The idea is arrange the plants in such a way that pollinators will be enticed by them, she said.  

 

“They like groupings of them, that’s what attracts them,” she said of pollinators. “So we’re putting groupings of threes, sixes, nines so there will be pops of color for people to see and enjoy, but the pollinators will really be able to zone in on those plants.” 

 

New plants also went in around the pond next to the education center, and Wallace said she looks forward to attracting even more life to the space, which is often used as an outdoor classroom for field trips.  

 

“At this time next year, it should be quite lovely — a nice variety of blooming wetland plants to attract pollinators.

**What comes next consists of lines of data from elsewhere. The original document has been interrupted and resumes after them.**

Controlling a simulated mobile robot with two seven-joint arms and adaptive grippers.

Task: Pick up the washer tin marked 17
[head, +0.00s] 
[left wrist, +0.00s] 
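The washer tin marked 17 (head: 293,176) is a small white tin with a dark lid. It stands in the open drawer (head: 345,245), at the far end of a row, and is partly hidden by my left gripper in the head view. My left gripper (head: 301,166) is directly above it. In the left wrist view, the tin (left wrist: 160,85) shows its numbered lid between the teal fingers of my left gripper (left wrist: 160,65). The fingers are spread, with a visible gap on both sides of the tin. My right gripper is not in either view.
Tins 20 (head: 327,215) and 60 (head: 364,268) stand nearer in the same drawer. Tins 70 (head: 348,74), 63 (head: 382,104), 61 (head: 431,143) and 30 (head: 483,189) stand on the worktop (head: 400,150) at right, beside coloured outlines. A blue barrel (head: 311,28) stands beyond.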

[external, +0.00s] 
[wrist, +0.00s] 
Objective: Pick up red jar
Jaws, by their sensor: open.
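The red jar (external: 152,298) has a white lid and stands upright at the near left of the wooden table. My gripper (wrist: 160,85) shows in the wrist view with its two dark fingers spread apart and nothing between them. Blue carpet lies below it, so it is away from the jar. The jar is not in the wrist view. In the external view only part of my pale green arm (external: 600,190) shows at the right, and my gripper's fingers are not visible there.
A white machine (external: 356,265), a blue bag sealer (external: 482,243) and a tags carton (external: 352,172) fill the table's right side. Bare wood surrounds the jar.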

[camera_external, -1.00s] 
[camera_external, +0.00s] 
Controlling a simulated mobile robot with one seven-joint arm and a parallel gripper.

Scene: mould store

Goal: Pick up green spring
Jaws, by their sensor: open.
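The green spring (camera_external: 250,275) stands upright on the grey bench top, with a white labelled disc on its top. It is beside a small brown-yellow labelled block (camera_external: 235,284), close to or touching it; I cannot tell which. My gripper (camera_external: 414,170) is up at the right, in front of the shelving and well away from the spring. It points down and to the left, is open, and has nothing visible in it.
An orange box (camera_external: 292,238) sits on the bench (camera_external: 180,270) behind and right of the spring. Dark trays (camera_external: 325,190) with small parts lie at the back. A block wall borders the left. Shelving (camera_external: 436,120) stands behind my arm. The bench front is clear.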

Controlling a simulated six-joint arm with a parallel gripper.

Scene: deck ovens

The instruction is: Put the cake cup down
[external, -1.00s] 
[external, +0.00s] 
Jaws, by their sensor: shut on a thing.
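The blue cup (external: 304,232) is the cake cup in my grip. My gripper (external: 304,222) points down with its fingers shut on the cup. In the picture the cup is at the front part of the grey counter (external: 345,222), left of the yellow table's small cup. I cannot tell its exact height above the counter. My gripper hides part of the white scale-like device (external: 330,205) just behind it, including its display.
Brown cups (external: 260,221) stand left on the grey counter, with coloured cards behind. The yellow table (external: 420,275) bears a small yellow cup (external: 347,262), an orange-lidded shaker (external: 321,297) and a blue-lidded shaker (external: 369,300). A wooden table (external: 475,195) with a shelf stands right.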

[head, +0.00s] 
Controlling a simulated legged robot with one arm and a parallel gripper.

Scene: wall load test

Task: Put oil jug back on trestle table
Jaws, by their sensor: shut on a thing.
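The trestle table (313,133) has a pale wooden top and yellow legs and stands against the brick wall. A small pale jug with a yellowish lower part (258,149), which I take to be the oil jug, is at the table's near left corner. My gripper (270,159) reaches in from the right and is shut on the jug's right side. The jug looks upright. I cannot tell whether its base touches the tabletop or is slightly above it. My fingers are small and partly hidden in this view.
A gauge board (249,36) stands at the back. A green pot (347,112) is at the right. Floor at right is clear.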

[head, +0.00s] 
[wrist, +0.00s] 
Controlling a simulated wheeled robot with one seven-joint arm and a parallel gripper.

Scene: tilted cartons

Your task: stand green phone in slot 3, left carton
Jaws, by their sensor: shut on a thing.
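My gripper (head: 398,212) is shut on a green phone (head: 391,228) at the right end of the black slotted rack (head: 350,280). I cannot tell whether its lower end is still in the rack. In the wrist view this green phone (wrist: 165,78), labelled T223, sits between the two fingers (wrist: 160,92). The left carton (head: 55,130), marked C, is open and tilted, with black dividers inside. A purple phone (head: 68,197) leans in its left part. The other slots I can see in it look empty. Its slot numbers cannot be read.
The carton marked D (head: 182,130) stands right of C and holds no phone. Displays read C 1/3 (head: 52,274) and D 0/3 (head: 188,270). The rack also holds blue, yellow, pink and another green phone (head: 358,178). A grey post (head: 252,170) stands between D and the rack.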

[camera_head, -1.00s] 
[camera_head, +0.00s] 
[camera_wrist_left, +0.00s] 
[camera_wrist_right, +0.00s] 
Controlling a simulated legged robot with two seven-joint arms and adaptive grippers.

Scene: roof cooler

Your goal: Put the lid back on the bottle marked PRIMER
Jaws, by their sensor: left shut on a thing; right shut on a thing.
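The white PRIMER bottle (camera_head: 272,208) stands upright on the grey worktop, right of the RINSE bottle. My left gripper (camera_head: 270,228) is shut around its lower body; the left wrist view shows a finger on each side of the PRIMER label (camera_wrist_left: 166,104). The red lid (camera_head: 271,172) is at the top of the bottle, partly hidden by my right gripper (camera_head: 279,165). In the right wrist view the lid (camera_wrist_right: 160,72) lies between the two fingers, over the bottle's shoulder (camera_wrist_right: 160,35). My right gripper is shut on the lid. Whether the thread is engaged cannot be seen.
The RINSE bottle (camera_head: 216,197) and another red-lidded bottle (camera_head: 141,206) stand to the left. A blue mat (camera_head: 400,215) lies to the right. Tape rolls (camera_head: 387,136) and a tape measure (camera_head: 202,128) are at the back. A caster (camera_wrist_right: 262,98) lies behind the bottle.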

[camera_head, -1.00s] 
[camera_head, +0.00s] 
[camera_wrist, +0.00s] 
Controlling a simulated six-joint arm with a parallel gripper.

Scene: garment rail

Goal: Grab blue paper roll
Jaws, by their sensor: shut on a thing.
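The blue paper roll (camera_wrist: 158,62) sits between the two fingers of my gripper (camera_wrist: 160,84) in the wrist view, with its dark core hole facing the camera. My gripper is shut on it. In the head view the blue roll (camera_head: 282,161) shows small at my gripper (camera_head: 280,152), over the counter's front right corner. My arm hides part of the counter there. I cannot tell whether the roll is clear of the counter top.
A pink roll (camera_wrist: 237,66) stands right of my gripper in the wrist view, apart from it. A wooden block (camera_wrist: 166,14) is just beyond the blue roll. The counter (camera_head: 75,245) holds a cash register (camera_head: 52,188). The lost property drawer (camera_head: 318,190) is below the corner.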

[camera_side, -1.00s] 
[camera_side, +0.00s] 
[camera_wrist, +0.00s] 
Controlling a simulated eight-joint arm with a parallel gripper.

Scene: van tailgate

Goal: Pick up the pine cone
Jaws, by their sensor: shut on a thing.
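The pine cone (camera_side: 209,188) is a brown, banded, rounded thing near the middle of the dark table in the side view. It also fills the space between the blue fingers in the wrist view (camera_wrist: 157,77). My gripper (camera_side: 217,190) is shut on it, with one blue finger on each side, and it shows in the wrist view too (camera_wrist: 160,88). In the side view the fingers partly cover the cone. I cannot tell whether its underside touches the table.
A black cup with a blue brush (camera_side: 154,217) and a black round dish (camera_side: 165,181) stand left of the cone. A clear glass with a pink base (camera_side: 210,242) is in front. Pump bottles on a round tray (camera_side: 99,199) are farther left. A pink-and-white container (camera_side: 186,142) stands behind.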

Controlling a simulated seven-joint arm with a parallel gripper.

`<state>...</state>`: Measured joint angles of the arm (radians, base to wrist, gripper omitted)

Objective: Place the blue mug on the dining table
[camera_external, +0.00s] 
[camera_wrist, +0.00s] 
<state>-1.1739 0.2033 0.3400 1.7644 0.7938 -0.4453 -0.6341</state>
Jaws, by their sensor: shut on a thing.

We already have cricket frogs here, I see lots of warblers in the spring, I’ve heard owls, so this is a wonderful little spot, and the interpreters are going to love using this for a classroom.” 

 

Additional areas of focus included supplementing the little bluestem grasses in landscaped beds in front of Four Rivers and also adding more native plants around the Four Rivers Shelter, which is a popular spot for weddings and other gatherings.   

 

Funding provided by Pembina for the planting effort is part of a larger $40,000 commitment that also included funding for STEM and STEAM activities at Forest Preserve visitor centers as well as funding for a bus scholarship program to cover field trip transportation costs for schools serving low-income students.